§ Problem: Retype the records below exactly as they appear, but leave out any pictures.

§ Provided records:
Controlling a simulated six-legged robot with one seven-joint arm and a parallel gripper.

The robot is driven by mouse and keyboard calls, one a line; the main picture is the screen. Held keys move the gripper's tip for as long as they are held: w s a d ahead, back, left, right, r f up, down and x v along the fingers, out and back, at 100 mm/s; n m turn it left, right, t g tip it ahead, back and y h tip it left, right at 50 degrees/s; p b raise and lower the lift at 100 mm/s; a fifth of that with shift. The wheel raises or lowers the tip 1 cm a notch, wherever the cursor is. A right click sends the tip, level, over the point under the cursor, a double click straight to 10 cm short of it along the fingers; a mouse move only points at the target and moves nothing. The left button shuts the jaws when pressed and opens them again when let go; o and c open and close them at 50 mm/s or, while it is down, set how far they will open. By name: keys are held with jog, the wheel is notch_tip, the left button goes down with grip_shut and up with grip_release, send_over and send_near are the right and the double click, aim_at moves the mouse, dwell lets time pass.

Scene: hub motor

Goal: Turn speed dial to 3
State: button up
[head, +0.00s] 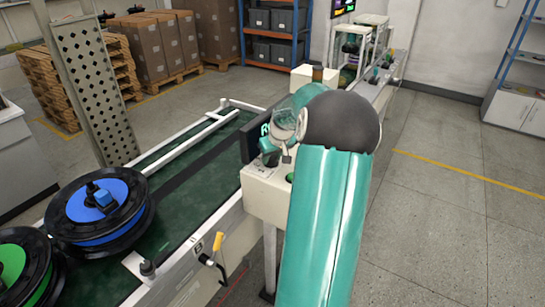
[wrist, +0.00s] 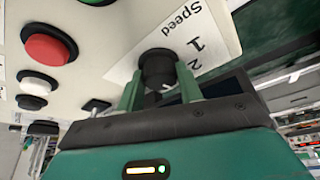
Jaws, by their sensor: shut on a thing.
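The black speed dial (wrist: 157,68) sits on the white control panel in the wrist view, next to a label (wrist: 195,35) reading "Speed" with the numbers 1 and 2 showing. My gripper (wrist: 160,90) is shut on the dial, one green finger on each side of it. The number 3 and the dial's pointer are not clear to see. In the head view the control box (head: 266,195) stands beside the conveyor, and my teal arm and dark joint cover most of its top. The gripper itself is largely hidden there.
A red button (wrist: 48,45) and a white button (wrist: 38,82) lie left of the dial in the wrist view. A dark screen (head: 254,140) stands behind the box. The green conveyor (head: 185,175) carries blue (head: 100,210) and green (head: 12,265) hub motors. The floor at right is clear.

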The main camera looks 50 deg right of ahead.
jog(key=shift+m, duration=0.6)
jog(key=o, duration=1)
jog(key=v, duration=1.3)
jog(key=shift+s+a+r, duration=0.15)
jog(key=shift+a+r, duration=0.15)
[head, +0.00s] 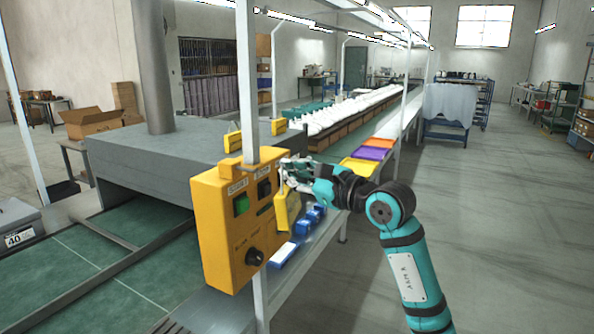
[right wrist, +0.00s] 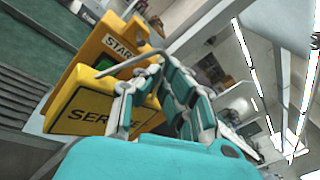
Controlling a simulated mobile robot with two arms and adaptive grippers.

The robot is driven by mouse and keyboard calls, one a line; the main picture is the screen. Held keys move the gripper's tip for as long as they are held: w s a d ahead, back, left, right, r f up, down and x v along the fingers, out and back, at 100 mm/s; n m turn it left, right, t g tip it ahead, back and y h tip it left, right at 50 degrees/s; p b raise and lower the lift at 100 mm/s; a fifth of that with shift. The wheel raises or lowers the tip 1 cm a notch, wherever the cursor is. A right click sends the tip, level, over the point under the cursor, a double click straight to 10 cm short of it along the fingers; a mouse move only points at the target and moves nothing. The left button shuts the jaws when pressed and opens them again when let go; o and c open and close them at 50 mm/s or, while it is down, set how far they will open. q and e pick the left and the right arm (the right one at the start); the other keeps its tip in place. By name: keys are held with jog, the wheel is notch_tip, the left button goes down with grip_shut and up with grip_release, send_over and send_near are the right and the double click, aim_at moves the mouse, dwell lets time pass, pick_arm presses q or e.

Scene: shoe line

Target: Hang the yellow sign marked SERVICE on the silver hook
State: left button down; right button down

§ Solution for this problem:
Controlling a simulated six-legged robot with one seven-joint arm and a parallel gripper.

The robot is driven by mouse and keyboard calls, one a line; the main picture is the screen. Held keys move the gripper's tip for as long as they are held: w s a d ahead, back, left, right, r f up, down and x v along the fingers, out and back, at 100 mm/s; n m turn it left, right, t g tip it ahead, back and y h tip it left, right at 50 degrees/s; p b raise and lower the lift at 100 mm/s; a fifth of that with shift. The wheel raises or lowers the tip 1 cm a notch, wherever the cursor is. A right click sends the tip, level, over the point under the cursor, a double click straight to 10 cm short of it along the fingers; a mouse move only points at the target and moves nothing. The left button shuts the jaws when pressed and opens them again when let go; o and c open and close them at 50 mm/s or, while it is down, set how far they will open. By name: keys are held with jog, the wheel is notch_tip, the left button goes down with grip_shut and up with grip_release, send_over and send_near are the right and the double click, aim_at moves the mouse, dwell lets time pass.

Scene: hub motor

Goal: Turn speed dial to 3
State: button up
[head, +0.00s] 
[wrist, +0.00s] 
Jaws, by their sensor: shut on a thing.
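The black speed dial (wrist: 157,68) sits on the white control panel in the wrist view, next to a label (wrist: 195,35) reading "Speed" with the numbers 1 and 2 showing. My gripper (wrist: 160,90) is shut on the dial, one green finger on each side of it. The number 3 and the dial's pointer are not clear to see. In the head view the control box (head: 266,195) stands beside the conveyor, and my teal arm and dark joint cover most of its top. The gripper itself is largely hidden there.
A red button (wrist: 48,45) and a white button (wrist: 38,82) lie left of the dial in the wrist view. A dark screen (head: 254,140) stands behind the box. The green conveyor (head: 185,175) carries blue (head: 100,210) and green (head: 12,265) hub motors. The floor at right is clear.

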The main camera looks 50 deg right of ahead.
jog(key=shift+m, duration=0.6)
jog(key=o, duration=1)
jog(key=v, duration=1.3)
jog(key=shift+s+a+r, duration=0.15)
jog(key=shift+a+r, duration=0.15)
[head, +0.00s] 
[right wrist, +0.00s] 
Controlling a simulated mobile robot with two arms and adaptive grippers.

The robot is driven by mouse and keyboard calls, one a line; the main picture is the screen. Held keys move the gripper's tip for as long as they are held: w s a d ahead, back, left, right, r f up, down and x v along the fingers, out and back, at 100 mm/s; n m turn it left, right, t g tip it ahead, back and y h tip it left, right at 50 degrees/s; p b raise and lower the lift at 100 mm/s; a fifth of that with shift. The wheel raises or lowers the tip 1 cm a notch, wherever the cursor is. A right click sends the tip, level, over the point under the cursor, a double click straight to 10 cm short of it along the fingers; a mouse move only points at the target and moves nothing. The left button shuts the jaws when pressed and opens them again when let go; o and c open and close them at 50 mm/s or, while it is down, set how far they will open. q and e pick the left and the right arm (the right one at the start); the other keeps its tip in place. By name: keys are held with jog, the wheel is notch_tip, the left button goes down with grip_shut and up with grip_release, send_over and send_near are the right and the double click, aim_at moves the mouse, dwell lets time pass, pick_arm presses q or e.

Scene: shoe line

Target: Hang the yellow sign marked SERVICE on the silver hook
State: left button down; right button down

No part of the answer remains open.